By Thomson Reuters Feb 11, 2026 | 12:07 AM

By Christoph Steitz and Tom Käckenhoff

FRANKFURT/DUESSELDORF, Feb 11 (Reuters) – Siemens Energy’s net profit nearly tripled in the first three months of its fiscal year, boosted by AI-driven demand ​for gas turbines and grid equipment and a narrower ‌loss at its struggling wind turbine division.

The company’s results on Wednesday reflect the global build-out of data centres to power AI technology and efforts to improve the performance at wind turbine maker Siemens Gamesa.

Big tech firms, so-called ‌hyperscalers, ​are planning to spend $600 billion on artificial ⁠intelligence in 2026, creating a ⁠surge in demand for power plants as well as the grid infrastructure to link them to data centres.

The AI boom has helped increase Siemens Energy’s stock more than ten-fold over ​the past two years, giving it a market value of 137 billion euros ($163 billion).
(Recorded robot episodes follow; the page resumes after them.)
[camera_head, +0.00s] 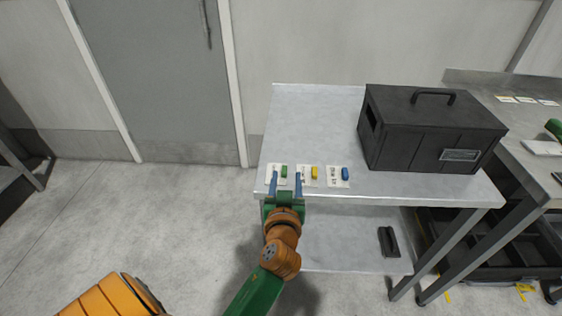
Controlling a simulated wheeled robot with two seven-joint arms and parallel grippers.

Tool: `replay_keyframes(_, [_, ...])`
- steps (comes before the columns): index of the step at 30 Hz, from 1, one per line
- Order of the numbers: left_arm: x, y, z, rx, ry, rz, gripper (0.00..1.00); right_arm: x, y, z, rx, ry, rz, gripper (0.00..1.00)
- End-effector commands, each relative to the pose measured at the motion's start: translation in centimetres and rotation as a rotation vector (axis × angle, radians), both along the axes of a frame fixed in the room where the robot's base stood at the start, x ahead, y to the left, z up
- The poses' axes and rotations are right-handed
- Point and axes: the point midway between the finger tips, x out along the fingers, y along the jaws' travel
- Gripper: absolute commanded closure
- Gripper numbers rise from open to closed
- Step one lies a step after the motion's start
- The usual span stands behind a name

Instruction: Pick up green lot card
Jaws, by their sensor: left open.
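The green lot card is a white card with a green block (284,170) on it, lying near the front left edge of the grey table (310,110). My left gripper (286,178) is open, with its two blue-grey fingers pointing at the card. The green block shows between and just beyond the fingertips. The fingers cover part of the white card. I cannot tell how high the fingertips are above it. My right gripper is not in view.
A card with a yellow block (314,172) and one with a blue block (345,173) lie just to the right. A black handled case (430,130) stands on the table's right side. A lower shelf (340,235) holds a dark object (388,242). A metal bench (525,120) stands right.

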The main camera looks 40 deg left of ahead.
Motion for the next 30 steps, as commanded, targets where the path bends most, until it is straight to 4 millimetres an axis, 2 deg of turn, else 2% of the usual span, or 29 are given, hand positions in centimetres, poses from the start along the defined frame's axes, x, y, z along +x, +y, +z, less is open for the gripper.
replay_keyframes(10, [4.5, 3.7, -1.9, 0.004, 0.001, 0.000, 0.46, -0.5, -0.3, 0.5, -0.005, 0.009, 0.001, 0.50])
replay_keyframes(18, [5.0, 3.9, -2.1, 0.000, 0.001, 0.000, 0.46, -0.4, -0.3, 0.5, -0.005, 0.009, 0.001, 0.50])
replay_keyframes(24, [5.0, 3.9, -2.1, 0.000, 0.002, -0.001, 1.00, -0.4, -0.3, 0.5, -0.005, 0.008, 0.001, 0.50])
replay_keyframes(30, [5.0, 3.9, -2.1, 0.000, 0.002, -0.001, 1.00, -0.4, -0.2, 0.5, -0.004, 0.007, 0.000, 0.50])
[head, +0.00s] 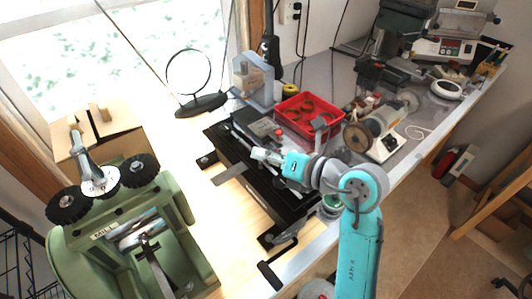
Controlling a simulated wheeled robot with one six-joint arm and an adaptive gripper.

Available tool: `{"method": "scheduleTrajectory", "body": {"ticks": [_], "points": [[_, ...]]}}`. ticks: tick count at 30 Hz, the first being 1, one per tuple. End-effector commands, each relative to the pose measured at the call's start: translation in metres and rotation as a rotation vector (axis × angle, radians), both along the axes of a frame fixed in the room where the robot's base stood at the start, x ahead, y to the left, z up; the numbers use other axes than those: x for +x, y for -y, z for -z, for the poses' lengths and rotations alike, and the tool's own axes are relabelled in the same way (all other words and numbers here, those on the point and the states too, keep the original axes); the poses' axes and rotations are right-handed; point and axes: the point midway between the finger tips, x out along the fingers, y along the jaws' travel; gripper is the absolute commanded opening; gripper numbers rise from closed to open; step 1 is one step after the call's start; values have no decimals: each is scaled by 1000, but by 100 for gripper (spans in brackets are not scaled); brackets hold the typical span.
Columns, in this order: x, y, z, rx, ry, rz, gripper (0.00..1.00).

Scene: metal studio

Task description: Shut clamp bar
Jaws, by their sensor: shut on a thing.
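A long black bench tool (218,135) lies on the light wooden bench top in the middle of the head view. Its clamp bar (241,138) is a long dark bar with a pale edge, running from upper left to lower right along the tool. My gripper (257,154) reaches in from the right over the tool and is shut on the clamp bar near its middle. The gripper and wrist hide part of the bar. How far the bar is raised is hard to tell.
A red bin (301,104) stands just behind the tool, and a grinder (380,125) stands to its right. A green machine (120,240) with black wheels fills the lower left. A round ring stand (200,102) is near the window. Bare bench shows left of the tool.

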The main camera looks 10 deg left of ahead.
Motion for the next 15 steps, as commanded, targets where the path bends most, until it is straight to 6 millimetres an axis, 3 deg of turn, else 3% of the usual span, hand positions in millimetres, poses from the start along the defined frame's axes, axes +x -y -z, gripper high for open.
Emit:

The shares were up 5.2% at ⁠0900 GMT, hitting a record high ⁠following the results.

SIEMENS GAMESA ON TRACK FOR BREAK EVEN

“Sustained ​high demand in our gas turbines and grid technologies businesses is ​making a significant contribution to overall performance,” Chief Executive ‌Christian Bruch said.

“Also in the wind business, there are early signs of a modest improvement.”

Net profit for the quarter ending December came in at 746 million euros ($889 million), up from 252 million ⁠a year earlier, beating the 732 million forecast in an LSEG analyst poll.

“We believe that expectations were running high going into the quarter … but, ⁠once again, (Siemens Energy) ‌surprised on the upside,” Deutsche Bank analysts wrote ⁠in a note.

Siemens Gamesa, which has been ​plagued by ‌quality issues, narrowed its operating loss to 46 ​million euros, ⁠compared with 374 million in the same period last year, helped by improved productivity. Bruch maintained that it was expected to break even in 2026.